## BEGIN Supplied entries
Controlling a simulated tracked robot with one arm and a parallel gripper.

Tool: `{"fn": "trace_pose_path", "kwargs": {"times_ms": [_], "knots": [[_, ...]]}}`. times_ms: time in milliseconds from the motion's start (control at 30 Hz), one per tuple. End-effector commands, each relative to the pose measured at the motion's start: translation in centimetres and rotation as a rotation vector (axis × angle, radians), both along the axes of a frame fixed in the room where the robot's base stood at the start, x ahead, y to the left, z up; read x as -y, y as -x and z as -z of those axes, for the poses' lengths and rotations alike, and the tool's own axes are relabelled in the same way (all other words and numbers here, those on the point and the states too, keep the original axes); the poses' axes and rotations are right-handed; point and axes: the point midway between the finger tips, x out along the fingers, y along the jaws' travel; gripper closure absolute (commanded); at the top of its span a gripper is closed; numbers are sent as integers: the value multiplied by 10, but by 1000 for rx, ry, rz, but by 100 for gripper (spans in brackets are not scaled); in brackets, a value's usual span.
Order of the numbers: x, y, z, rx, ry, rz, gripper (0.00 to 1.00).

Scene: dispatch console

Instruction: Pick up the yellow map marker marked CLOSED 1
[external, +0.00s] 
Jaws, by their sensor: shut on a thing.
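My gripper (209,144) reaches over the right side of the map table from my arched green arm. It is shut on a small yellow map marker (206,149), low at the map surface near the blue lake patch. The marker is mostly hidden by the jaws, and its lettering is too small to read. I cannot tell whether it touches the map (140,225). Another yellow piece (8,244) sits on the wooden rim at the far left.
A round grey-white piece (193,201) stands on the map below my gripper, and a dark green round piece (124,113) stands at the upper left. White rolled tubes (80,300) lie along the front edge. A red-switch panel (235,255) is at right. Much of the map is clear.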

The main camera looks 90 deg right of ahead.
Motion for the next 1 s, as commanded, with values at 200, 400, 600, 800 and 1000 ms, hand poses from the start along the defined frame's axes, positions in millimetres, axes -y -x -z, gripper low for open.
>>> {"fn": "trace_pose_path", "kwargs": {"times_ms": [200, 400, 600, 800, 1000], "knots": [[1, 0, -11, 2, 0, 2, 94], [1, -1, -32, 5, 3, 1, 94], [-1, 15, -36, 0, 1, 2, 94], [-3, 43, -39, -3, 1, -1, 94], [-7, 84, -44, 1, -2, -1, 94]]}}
## END Supplied entries
## BEGIN Supplied entries
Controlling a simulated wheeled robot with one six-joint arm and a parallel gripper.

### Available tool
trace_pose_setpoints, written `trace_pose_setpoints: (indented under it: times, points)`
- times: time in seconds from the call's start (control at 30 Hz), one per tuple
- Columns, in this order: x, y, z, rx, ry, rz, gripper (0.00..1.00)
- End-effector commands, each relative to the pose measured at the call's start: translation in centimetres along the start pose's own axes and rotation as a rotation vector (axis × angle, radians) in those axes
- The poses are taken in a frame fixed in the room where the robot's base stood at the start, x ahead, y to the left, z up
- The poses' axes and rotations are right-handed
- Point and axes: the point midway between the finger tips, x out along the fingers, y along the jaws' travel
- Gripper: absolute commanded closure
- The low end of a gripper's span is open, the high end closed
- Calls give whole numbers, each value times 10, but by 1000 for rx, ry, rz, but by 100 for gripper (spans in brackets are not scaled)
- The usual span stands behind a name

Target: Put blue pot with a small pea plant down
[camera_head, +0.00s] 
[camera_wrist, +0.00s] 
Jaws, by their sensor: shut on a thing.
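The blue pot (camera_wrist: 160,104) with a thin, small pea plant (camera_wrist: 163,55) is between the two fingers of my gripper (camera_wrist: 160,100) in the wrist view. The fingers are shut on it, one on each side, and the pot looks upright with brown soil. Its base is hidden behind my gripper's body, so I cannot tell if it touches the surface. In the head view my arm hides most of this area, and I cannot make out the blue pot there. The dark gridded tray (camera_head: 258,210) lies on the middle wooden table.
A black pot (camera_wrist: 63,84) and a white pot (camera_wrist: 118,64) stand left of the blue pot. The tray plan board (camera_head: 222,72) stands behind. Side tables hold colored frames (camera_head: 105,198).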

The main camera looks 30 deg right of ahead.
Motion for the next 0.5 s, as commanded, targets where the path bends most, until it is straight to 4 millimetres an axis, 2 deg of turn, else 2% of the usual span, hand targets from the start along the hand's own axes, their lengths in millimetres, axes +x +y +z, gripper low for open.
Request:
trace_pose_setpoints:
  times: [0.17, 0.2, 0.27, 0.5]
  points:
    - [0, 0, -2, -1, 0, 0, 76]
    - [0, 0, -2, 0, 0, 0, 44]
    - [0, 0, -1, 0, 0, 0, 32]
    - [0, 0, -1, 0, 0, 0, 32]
## END Supplied entries
**Task brief:**
Pick out the lines that contain "travel" and copy them.

**Full solution:**
Tool: `{"fn": "trace_pose_path", "kwargs": {"times_ms": [_], "knots": [[_, ...]]}}`. times_ms: time in milliseconds from the motion's start (control at 30 Hz), one per tuple. End-effector commands, each relative to the pose measured at the motion's start: translation in centimetres and rotation as a rotation vector (axis × angle, radians), both along the axes of a frame fixed in the room where the robot's base stood at the start, x ahead, y to the left, z up; read x as -y, y as -x and z as -z of those axes, for the poses' lengths and rotations alike, and the tool's own axes are relabelled in the same way (all other words and numbers here, those on the point and the states too, keep the original axes); the poses' axes and rotations are right-handed; point and axes: the point midway between the finger tips, x out along the fingers, y along the jaws' travel; gripper closure absolute (commanded); at the top of its span a gripper is closed; numbers are sent as integers: the value multiplied by 10, but by 1000 for rx, ry, rz, but by 100 for gripper (spans in brackets are not scaled); in brackets, a value's usual span.
- Point and axes: the point midway between the finger tips, x out along the fingers, y along the jaws' travel

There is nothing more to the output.